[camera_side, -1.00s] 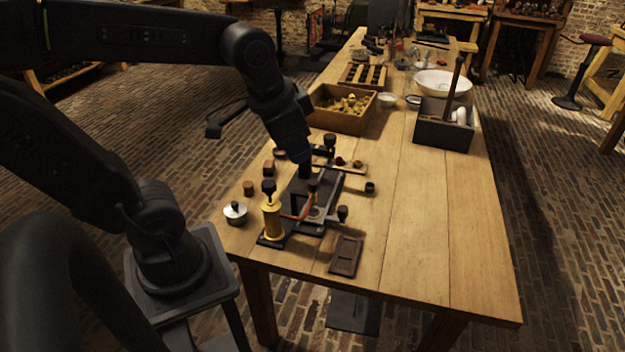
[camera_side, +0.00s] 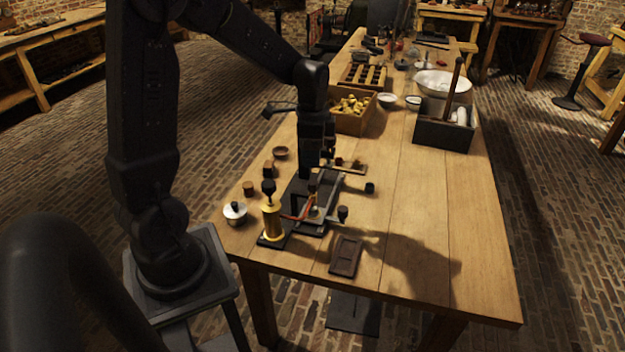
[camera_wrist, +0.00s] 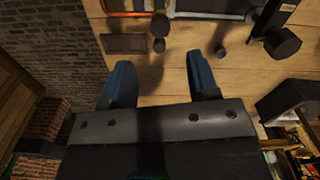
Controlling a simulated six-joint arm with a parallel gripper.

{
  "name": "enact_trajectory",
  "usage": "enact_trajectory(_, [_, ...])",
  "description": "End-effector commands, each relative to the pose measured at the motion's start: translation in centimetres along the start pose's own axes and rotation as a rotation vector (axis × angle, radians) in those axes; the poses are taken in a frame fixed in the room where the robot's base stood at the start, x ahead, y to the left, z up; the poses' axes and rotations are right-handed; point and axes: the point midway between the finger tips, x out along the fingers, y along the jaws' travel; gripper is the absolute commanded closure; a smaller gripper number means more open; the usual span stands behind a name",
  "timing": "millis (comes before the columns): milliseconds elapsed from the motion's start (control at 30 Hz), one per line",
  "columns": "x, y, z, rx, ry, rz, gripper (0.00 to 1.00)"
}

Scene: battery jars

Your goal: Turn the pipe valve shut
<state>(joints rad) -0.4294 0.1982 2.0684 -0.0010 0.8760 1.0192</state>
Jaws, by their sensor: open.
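A pipe assembly stands on a dark base near the front of the table. It has a brass cylinder (camera_side: 272,221) with a dark knob on top and a copper-orange pipe (camera_side: 297,215), which also crosses the top of the wrist view (camera_wrist: 127,14). A small dark knob (camera_side: 343,212) stands at the pipe's right end; in the wrist view a dark knob (camera_wrist: 160,27) shows below the pipe. I cannot tell for sure which part is the valve handle. My gripper (camera_wrist: 160,82) is open and empty, with bare wood between its blue fingers. In the side view my arm hides part of the assembly.
A dark brown tray (camera_side: 346,256) lies in front of the assembly. A lidded metal pot (camera_side: 235,213) and small brown blocks (camera_side: 249,188) are at its left. A wooden box (camera_side: 345,108) and a grey crate (camera_side: 444,128) stand behind.

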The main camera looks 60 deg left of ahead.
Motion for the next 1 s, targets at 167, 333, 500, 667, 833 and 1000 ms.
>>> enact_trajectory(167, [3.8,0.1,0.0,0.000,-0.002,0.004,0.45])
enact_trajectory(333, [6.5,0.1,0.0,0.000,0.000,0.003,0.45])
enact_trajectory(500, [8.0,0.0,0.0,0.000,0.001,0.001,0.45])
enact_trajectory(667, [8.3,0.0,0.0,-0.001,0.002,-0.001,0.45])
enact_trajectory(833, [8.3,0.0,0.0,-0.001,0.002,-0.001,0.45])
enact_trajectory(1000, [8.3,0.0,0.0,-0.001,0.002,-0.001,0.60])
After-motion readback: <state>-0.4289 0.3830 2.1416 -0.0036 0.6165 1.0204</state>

YOUR INSTRUCTIONS =
Retype exactly the lines from the one with "[camera_side, +0.00s]" through the one with "<state>(joints rad) -0.4294", both included, and nothing else; leave out the pictures.

TASK OUTPUT =
[camera_side, +0.00s] 
[camera_wrist, +0.00s] 
Controlling a simulated six-joint arm with a parallel gripper.

{
  "name": "enact_trajectory",
  "usage": "enact_trajectory(_, [_, ...])",
  "description": "End-effector commands, each relative to the pose measured at the motion's start: translation in centimetres along the start pose's own axes and rotation as a rotation vector (axis × angle, radians) in those axes; the poses are taken in a frame fixed in the room where the robot's base stood at the start, x ahead, y to the left, z up; the poses' axes and rotations are right-handed; point and axes: the point midway between the finger tips, x out along the fingers, y along the jaws' travel; gripper is the absolute commanded closure; a smaller gripper number means more open; the usual span stands behind a name",
  "timing": "millis (comes before the columns): milliseconds elapsed from the motion's start (control at 30 Hz), one per line",
  "columns": "x, y, z, rx, ry, rz, gripper (0.00 to 1.00)"
}

Scene: battery jars

Your goal: Turn the pipe valve shut
<state>(joints rad) -0.4294 0.1982 2.0684 -0.0010 0.8760 1.0192</state>

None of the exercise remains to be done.